● Raw data:

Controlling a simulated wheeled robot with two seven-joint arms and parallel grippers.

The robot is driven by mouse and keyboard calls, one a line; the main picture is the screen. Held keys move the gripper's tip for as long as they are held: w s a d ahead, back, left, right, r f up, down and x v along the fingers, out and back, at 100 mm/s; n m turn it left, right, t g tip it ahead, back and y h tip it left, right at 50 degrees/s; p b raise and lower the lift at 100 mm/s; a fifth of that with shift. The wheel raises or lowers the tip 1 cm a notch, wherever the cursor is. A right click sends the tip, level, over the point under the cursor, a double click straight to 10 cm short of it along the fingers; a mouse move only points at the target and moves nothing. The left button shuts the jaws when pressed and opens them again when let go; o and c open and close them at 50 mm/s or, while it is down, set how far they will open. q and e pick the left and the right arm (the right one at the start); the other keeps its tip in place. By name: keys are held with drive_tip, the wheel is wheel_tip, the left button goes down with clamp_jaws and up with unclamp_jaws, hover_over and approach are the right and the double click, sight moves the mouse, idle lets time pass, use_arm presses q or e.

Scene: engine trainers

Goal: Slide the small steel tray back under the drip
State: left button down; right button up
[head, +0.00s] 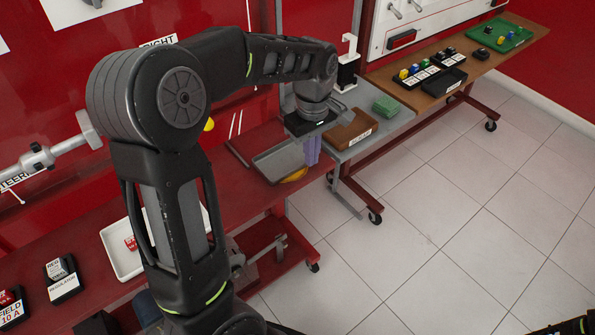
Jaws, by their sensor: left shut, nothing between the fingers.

● Directions:
Give every line above again exactly, with no pictures.

● Full output:
Controlling a simulated wheeled robot with two seven-joint arms and parallel grippers.

The robot is driven by mouse and keyboard calls, one a line; the main picture is the screen. Held keys move the gripper's tip for as long as they are held: w s a d ahead, back, left, right, r f up, down and x v along the fingers, out and back, at 100 mm/s; n m turn it left, right, t g tip it ahead, back and y h tip it left, right at 50 degrees/s; p b raise and lower the lift at 100 mm/s; a fifth of that with shift. The wheel raises or lowers the tip 1 cm a notch, wherever the cursor is. A right click sends the tip, level, over the point under the cursor, a double click straight to 10 cm short of it along the fingers; a mouse move only points at the target and moves nothing. The left button shuts the jaws when pressed and opens them again when let go; o and c open and close them at 50 mm/s or, while it is down, set how far they will open. q and e pick the left and the right arm (the right one at the start); the other keeps its tip in place. By name: keys are held with drive_tip, the wheel is wheel_tip, the left button goes down with clamp_jaws and up with unclamp_jaws, hover_over and approach are the right and the double click, sight moves the mouse, idle lets time pass, use_arm presses q or e.

Scene: engine trainers

Goal: Slide the small steel tray back under the drip
State: left button down; right button up
[head, +0.00s] 
Jaws, by their sensor: left shut, nothing between the fingers.

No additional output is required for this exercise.